Many people are falling prey to a suspicious new religion. Lupin III infiltrates this group, hoping to steal the treasure their leader keeps hidden. There he lays eyes on the beautiful, bewitching woman who has the leader enthralled. This is the story of how fashionable female thief Fujiko Mine first met Lupin III, the greatest thief of his generation.
A bit uneven, but the ending of the show saved itself from what I feared would be awfulness. Primarily, the idea that a fantastically complex character like Fujiko Mine would be motivated in life by something as simple and cliche as childhood trauma and torture.
Thankfully, this was not the case in a really intelligent move. Specifically, this scene made the show for me.
Disaster averted. The best part about this show and Fujiko herself is that she is a strong, independent woman who does WHATEVER SHE WANTS. That has always been the appeal to the character, and I was SO worried that they were going to whittle down her character to someone with childhood issues.
Sexuality is handled so well in its frankness here. Having Fujiko as a protagonist allows director Sayo Yamamoto to do stuff you'd rarely see in other Lupin adaptions. Nudity galore, it's just so much fun watching a strong female character do everything she wants. Even with the huge amount of nudity, it never feels overly fan-servicey, which I feel would happen in a male-directed production of the same show.
The rest of the Lupin crew are portrayed pitch perfect for the most part. Goemon kinda steals the show, but Lupin is still fabulous as usual, and Jigen is still great and gruff. Watching Lupin and Jigen's friendship slowly develop is gratifying. I was disappointed that Lupin never met Goemon, but that's okay. Lupin managed to keep Fujiko in the spotlight, but still be awesome in how whimsical and yet caring he is. Again, pitch perfect.
I only had TWO gripes regarding characters. One minor gripe was I thought Zenigata felt a little off. Koichi Yamadera did a great job delivery-wise, but I thought the way the character was written felt too stiff? What I like about Zenigata is that while he IS competent at his job, he is still a very humorous character, but this rendition of the character felt too serious. Yes, he was bad-ass, but where's the goofiness? I also found the scene with him and Fujiko having sex a little out of character. This version of Zenigata was just sorta all over the place.
Another more major gripe was the character of Oscar, who I personally thought felt out of place and really not that well developed. There was no real payoff for the character. He even fake-dies at one point, and I was like, okay, that's an okay resolution for the charact-HE'S BACK AND HE'S CRAZY. His only real character traits were that he was really loopy and also gay for Zenigata. I think the character definitely needed some fleshing out or shouldn't have been included in the first place. Definitely felt unnecessary to me.
Anyways, the style of the show is gorgeous. Redline director Takeshi Koike helped out with some really fantastic character designs, but there is just some fantastic art direction going on here with backgrounds and especially some stuff in the final episodes, that are astoundingly creepy in design.
And the music is STELLAR. Wow, what a soundtrack.
The only other complaint I'd have about the show is the episode quality is uneven.
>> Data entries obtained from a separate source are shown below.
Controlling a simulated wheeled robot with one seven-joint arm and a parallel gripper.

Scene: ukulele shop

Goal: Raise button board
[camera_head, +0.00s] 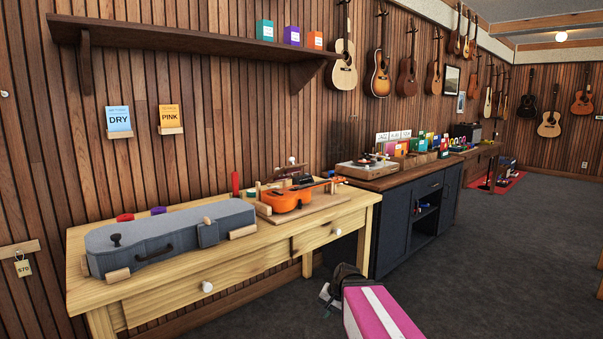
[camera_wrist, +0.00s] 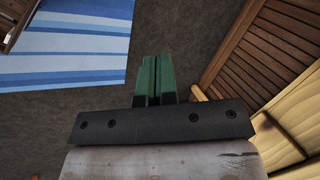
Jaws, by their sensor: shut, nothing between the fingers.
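No board is plainly marked as the button board. My gripper (camera_head: 326,293) is low in front of the bench's right end, over the floor, apart from both boards. In the wrist view its green fingers (camera_wrist: 154,76) are together with nothing between them.
The wooden bench (camera_head: 190,266) holds a grey ukulele case (camera_head: 165,238) and the orange ukulele (camera_head: 290,199). The dark cabinet (camera_head: 400,235) stands to its right. A blue striped mat (camera_wrist: 65,45) shows in the wrist view. Grey floor (camera_head: 500,260) is open at right.

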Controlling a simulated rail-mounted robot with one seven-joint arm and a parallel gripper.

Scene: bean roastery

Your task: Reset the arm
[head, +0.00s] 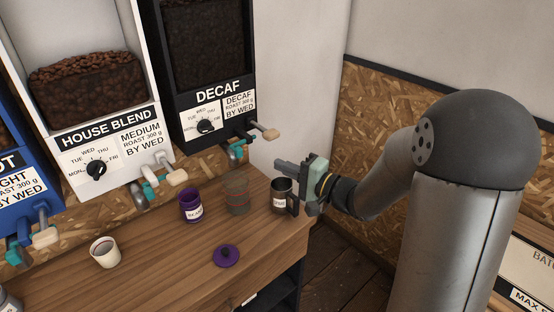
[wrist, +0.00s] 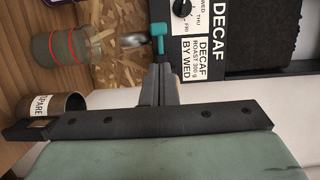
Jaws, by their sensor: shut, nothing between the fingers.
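My gripper (head: 283,164) is at the right end of the counter in the head view, above and beside a dark metal cup with a white label. Its fingers (wrist: 160,84) show in the wrist view, closed together and empty, pointing toward the decaf dispenser's spout and teal lever. The metal cup (head: 281,196) stands upright below the gripper; in the wrist view its label reads "SPARE" (wrist: 41,107). My arm reaches in from the right. I cannot tell whether the gripper touches the cup's handle.
A decaf dispenser (head: 217,92) and a house blend dispenser (head: 105,136) stand behind the counter (head: 165,262). On it are a grey container with red lines (head: 237,194), a purple cup (head: 191,206), a purple lid (head: 227,256) and a white cup (head: 105,252).

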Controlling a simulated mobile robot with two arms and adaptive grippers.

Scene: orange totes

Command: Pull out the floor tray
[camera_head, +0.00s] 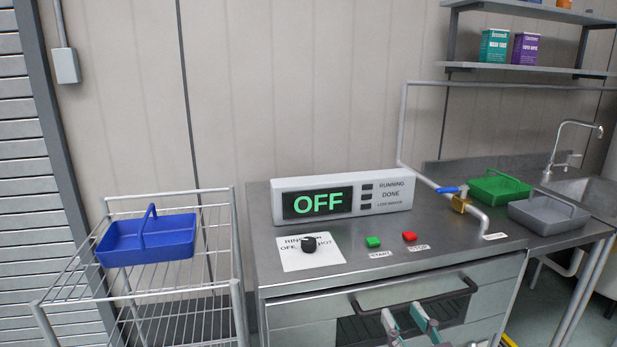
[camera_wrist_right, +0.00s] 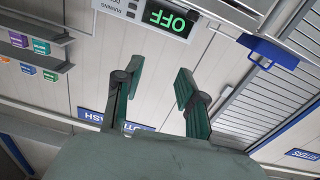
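No floor tray can be made out for certain. In the head view, a steel washer unit (camera_head: 300,312) stands in the middle with a dark bar handle (camera_head: 455,288) across its front. My right gripper (camera_head: 404,315) is at the bottom of the head view, in front of the unit and just below the handle in the picture. I cannot tell if it touches anything there. In the right wrist view my right gripper (camera_wrist_right: 153,82) has its fingers spread wide with nothing between them. My left gripper is not in view.
A wire rack (camera_head: 236,255) on the left holds a blue carrier (camera_head: 165,240). Green (camera_head: 500,187) and grey (camera_head: 550,213) carriers lie on the counter by the sink (camera_head: 590,195). The display (camera_head: 318,203) reads OFF. A yellow object (camera_head: 507,341) shows at the bottom edge.

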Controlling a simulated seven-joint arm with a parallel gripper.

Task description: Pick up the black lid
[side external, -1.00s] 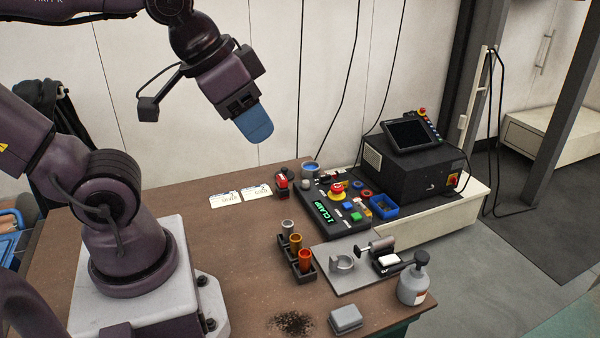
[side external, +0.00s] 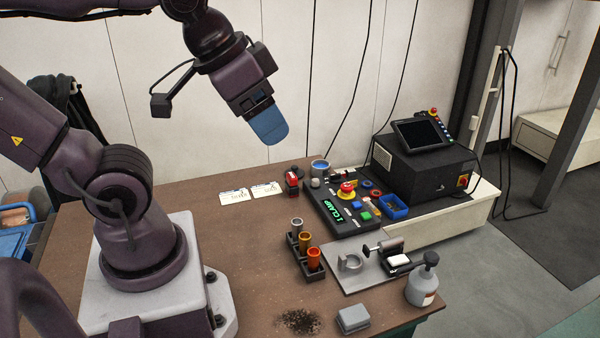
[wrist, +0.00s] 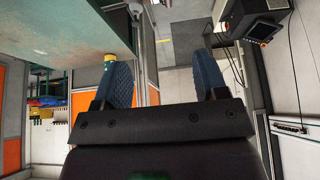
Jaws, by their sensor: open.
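My gripper (side external: 268,128) is raised high above the back of the bench, with its blue fingers angled downward. In the wrist view its two blue fingers (wrist: 162,80) stand wide apart with nothing between them. A small dark, round-topped thing (side external: 297,170) on the bench, behind a red and black device, may be the black lid; it is too small and partly hidden to be sure. My gripper is well above it and to its left in the picture. The wrist view shows no black lid that I can make out.
A blue-rimmed cup (side external: 319,167) stands beside the dark thing. The control panel (side external: 340,213), a rack (side external: 304,257) of coloured cups, a metal fixture plate (side external: 350,281), a bottle (side external: 421,290) and a grey box (side external: 352,319) crowd the right. Two cards (side external: 234,197) lie left; the bench between them and my base is clear.

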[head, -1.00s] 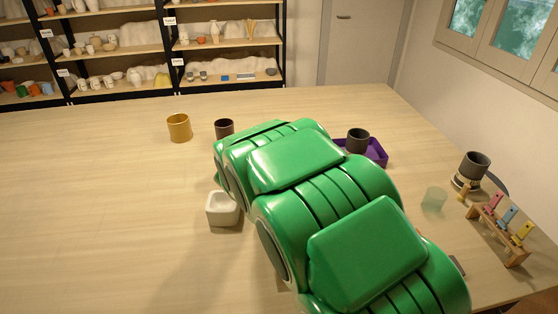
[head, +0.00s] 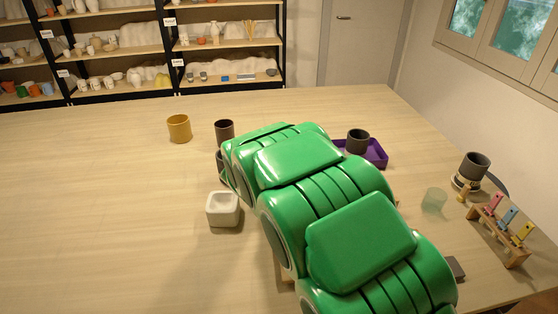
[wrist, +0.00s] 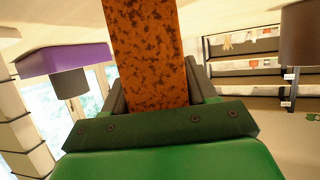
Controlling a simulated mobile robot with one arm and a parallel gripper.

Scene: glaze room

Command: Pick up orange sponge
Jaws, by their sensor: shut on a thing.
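The orange sponge (wrist: 148,52), speckled with dark brown, stands large in the middle of the wrist view. My gripper (wrist: 155,88) is shut on it, with a dark finger on each side. In the head view my green arm covers the sponge and most of the gripper. Whether the sponge touches the table cannot be seen.
A white square pot (head: 223,211), a yellow cup (head: 179,129) and a dark cup (head: 225,130) stand left of my arm. A purple tray (head: 377,153) with a grey cup (head: 357,141) is behind it. A translucent cup (head: 434,200) and tool rack (head: 505,235) stand right. The table's left side is clear.

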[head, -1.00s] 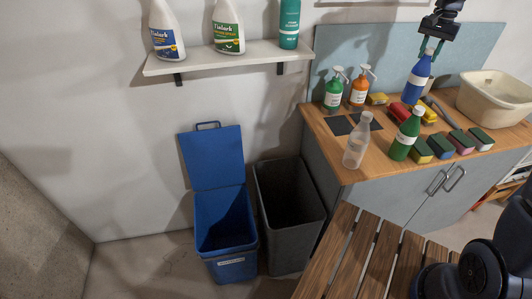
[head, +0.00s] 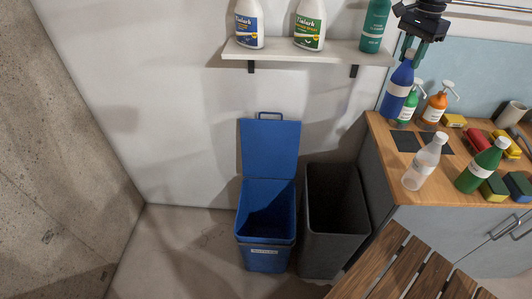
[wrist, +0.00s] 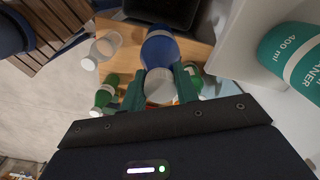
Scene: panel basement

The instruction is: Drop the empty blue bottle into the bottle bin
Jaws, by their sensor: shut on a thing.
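My gripper (head: 416,50) is shut on the neck of the blue bottle (head: 397,92), in the upper right of the head view. The bottle hangs nearly upright, with a pale band around it, above the left back part of the counter. In the wrist view the bottle (wrist: 161,48) is between the fingers (wrist: 160,88), its pale cap towards the camera. The blue bin (head: 266,257) stands on the floor with its lid raised against the wall and a white label on its front, which I cannot read. It is left of and below the gripper.
A dark grey open bin (head: 322,252) stands right of the blue one. A shelf (head: 310,53) with several bottles is left of the gripper. The counter (head: 395,170) holds a clear bottle (head: 425,163), a green bottle (head: 482,165), pump bottles and sponges. A slatted wooden surface (head: 385,265) is in front.

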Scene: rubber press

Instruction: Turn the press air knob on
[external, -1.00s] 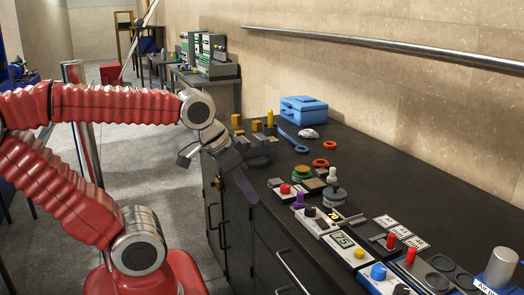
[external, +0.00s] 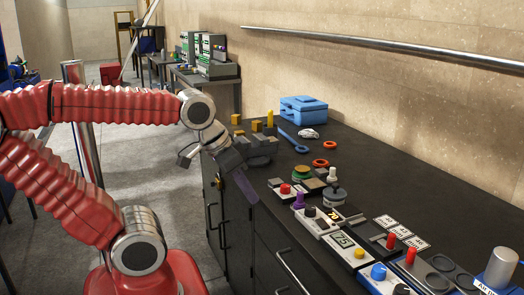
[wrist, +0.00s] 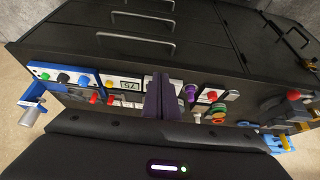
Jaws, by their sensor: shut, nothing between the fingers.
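A large silver cylindrical knob (external: 500,265) stands at the bottom right of the external view, on a blue base with a white label cut off by the picture edge. The label seems to read "AIR", so this may be the press air knob. In the wrist view a silver and blue part (wrist: 32,108) at the far left looks like the same unit. My gripper (external: 246,188) is shut and empty, with dark purple fingers pointing down by the front edge of the bench, far left of that knob. In the wrist view its closed fingers (wrist: 160,97) overlap the row of controls.
The black bench (external: 410,170) carries a control box with a "75" display (external: 343,240), a purple knob (external: 299,200), a red button (external: 285,189) and several other devices. A blue toolbox (external: 303,110) sits at the back. Drawer handles (external: 292,272) stick out in front.
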If you're going to do an episodic show, then you really need to make sure episodes can really stand out on their own. There were a few episodes (primarily the opera singer one) that I thought were really weak. I understand not every episode can be a home run out of the park, but I did feel that the first half of the show dragged a little because of some of the weaker episodes.
All in all, it's a dazzling Lupin adaption in terms of style. Fujiko is wonderful, and the ending of the show is what saves it. Whether you're a Lupin fan or not, it's definitely worth a viewing if only for its fantastic art direction.